İstanbul’daki görevine geçen eylül ayında başlayan Bayan Domenach, Türkçeyi sadece konukları ile sohbetlerinde değil, böyle bir konuşmada dahi kullanabilecek kadar öğrenmiş. Bunda kendisinin yabancı dillere (Çince dahil) yatkınlığı kadar, Osmanlı tarihi uzmanı olan ve çok iyi Türkçe bilen kocası Prof. Olivier Bouquet’nin katkısı da büyük.

Laiklik anlayışı
Başkonsolos Domenach konuşmasının başında Fransızların Ramazan ile ilgilenmesinin hem bu dinin evrensel niteliğinden hem de Fransa’da İslam’ın ikinci din olmasından kaynaklandığını belirtti ve sözü ülkesinin laiklik anlayışı konusuna getirdi. Şu cümleleri açıklayıcı ve düşündürücü idi:
“Fransız laikliği burada bazen yanlış anlaşılıyor. Bu, açık bir laikliktir. Bu, dinleri inkâr etmez, manevi olan ile dünyevi olan arasındaki ayrılığı ve bağımsızlığı düzenler. Farklı dinlere mensup inananlar ile inanmayanlar birlikte yaşamalarına imkân verebilmek amacıyla kamusal alanın tarafsızlığını tanzim eder. Laiklik, dışlama değil, bir özgürlük ve birleşme ilkesidir.”

Yeni diplomasi
Fransız Başkonsolosluğu’nun iftar yemeği ve müzik şöleni içeren bir Ramazan Gecesi düzenlemesinin birkaç bakımdan özel anlamı var:
* Her şeyden önce bunun bir “ilk” olması ve geniş ilgi ve takdir toplaması ibret vericidir. Diplomatik misyonlar artık kapılarını halkın çeşitli kesimlerine açıyor, bulundukları ülkedeki kültür ve geleneklere yakınlık gösteriyor. Diğer bir deyişle, “klasik diplomasi”nin yerini yeni bir diplomasi anlayışı almaya başlıyor.
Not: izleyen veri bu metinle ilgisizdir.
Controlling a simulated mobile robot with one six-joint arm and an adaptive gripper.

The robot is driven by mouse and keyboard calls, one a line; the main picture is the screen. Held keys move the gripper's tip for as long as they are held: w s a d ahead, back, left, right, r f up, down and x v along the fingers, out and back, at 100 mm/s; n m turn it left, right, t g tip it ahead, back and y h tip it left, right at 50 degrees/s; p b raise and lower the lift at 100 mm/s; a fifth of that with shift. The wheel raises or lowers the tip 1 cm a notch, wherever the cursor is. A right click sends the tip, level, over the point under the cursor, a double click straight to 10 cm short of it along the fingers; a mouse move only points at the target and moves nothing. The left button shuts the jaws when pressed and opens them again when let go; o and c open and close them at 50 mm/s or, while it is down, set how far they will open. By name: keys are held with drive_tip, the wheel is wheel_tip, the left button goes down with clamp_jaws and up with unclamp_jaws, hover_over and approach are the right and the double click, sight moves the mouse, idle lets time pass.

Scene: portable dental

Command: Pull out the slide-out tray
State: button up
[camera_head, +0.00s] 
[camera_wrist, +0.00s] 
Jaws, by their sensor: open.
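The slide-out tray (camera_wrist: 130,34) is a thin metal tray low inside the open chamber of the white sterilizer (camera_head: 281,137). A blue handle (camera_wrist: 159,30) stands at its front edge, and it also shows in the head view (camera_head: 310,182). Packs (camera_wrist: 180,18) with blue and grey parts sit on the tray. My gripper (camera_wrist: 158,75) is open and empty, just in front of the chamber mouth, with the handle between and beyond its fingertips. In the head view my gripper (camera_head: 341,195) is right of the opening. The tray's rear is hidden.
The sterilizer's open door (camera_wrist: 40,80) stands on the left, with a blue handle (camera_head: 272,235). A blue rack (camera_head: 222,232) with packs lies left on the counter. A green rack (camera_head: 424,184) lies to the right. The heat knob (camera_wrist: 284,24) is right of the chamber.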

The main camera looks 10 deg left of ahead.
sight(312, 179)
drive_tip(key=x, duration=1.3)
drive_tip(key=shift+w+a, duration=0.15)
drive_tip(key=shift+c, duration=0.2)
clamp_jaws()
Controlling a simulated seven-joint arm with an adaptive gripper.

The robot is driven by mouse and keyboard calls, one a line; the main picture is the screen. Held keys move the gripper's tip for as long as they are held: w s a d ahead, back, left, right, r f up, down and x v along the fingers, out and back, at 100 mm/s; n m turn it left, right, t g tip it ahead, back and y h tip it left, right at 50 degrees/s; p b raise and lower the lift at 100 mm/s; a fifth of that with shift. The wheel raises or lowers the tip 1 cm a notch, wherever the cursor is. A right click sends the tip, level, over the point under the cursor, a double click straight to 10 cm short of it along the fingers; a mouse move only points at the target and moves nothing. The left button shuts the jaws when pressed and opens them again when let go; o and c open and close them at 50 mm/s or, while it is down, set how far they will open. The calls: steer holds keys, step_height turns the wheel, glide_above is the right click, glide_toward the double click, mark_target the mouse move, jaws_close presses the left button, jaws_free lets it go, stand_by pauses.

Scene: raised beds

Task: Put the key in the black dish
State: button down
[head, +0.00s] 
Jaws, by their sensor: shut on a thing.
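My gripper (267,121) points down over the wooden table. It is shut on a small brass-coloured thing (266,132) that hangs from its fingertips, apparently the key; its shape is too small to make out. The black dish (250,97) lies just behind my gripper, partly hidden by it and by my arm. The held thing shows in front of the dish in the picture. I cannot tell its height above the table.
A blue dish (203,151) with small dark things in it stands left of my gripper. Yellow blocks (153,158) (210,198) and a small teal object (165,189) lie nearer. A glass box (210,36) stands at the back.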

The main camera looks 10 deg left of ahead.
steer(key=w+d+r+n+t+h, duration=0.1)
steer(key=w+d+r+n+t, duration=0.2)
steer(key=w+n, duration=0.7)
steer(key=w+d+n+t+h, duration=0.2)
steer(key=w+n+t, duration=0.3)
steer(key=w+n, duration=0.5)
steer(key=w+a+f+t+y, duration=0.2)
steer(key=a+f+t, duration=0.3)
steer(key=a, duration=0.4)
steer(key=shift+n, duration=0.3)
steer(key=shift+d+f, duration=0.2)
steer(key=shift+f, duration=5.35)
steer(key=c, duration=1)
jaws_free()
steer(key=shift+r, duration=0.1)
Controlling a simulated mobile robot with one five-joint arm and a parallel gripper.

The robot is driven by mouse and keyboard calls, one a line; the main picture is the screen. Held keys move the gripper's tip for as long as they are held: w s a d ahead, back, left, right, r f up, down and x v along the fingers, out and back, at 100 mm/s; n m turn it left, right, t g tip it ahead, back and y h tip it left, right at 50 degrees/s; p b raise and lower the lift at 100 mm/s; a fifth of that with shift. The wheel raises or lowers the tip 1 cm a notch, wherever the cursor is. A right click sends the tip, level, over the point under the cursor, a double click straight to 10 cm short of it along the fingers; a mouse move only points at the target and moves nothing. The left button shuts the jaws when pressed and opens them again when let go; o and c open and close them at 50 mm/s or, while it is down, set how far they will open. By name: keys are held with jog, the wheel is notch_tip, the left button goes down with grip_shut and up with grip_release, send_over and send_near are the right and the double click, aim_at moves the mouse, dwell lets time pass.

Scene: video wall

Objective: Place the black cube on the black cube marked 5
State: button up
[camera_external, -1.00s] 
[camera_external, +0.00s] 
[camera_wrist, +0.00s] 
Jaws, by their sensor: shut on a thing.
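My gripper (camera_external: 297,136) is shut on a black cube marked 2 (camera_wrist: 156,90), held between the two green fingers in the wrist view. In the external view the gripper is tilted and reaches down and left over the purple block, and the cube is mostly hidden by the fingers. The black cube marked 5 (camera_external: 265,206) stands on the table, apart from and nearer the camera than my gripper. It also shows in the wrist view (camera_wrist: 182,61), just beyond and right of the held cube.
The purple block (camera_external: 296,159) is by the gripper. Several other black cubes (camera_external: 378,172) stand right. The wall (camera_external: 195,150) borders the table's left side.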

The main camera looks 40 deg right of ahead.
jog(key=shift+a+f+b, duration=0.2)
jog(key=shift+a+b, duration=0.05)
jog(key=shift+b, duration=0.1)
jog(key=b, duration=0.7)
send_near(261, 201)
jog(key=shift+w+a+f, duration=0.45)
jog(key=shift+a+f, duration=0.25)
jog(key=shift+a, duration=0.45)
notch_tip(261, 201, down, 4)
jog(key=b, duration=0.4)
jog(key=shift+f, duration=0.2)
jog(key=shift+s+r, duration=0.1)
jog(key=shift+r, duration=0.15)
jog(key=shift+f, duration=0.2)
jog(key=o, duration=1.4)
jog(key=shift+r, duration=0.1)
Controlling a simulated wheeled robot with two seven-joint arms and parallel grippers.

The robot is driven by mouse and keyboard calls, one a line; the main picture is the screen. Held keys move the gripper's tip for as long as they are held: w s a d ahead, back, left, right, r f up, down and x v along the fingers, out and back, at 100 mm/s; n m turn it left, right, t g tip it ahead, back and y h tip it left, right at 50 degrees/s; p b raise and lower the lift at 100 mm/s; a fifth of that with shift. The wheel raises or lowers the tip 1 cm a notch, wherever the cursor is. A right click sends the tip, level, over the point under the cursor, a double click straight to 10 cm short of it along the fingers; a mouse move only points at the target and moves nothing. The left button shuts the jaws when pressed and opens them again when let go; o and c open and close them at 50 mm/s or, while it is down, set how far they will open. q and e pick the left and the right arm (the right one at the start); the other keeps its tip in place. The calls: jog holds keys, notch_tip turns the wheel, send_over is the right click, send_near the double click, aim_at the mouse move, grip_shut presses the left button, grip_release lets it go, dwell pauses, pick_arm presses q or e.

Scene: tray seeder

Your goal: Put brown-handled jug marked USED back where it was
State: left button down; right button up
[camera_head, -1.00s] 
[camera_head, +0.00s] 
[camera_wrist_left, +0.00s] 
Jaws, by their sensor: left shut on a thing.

* Fransa Sarayı’nda yaşanan “Ramazan Gecesi”nin esprisi kitleler arası yakınlaşma veya son yıllarda kullanılan terimiyle bir “Medeniyetler İttifakı” anlayışı doğrultusundadır. Çeşitli inanç ve kültürlere sahip insanları birbirine yakınlaştıran bu tür etkinliklere özellikle büyük ayrışmaların ve sürtüşmelerin yaşandığı bugünkü ortamda çok büyük ihtiyaç vardır.
* Türkiye’nin İspanya ile birlikte ve Birleşmiş Milletler’in desteğiyle başlattığı “Medeniyetler İttifakı” projesi ne yazık ki son zamanlarda kâğıt üstünde kalmıştır. Bu fikri canlı tutmak için bütün imkânlar seferber edilmeli, bütün fırsatlar değerlendirilmelidir.
İstanbul’daki Fransa Sarayı’ndaki Ramazan etkinliği bunun güzel bir örneğini verdi.
Not: Yıllık iznimin bir kısmını kullanacağım için yazılarıma kısa bir ara veriyorum.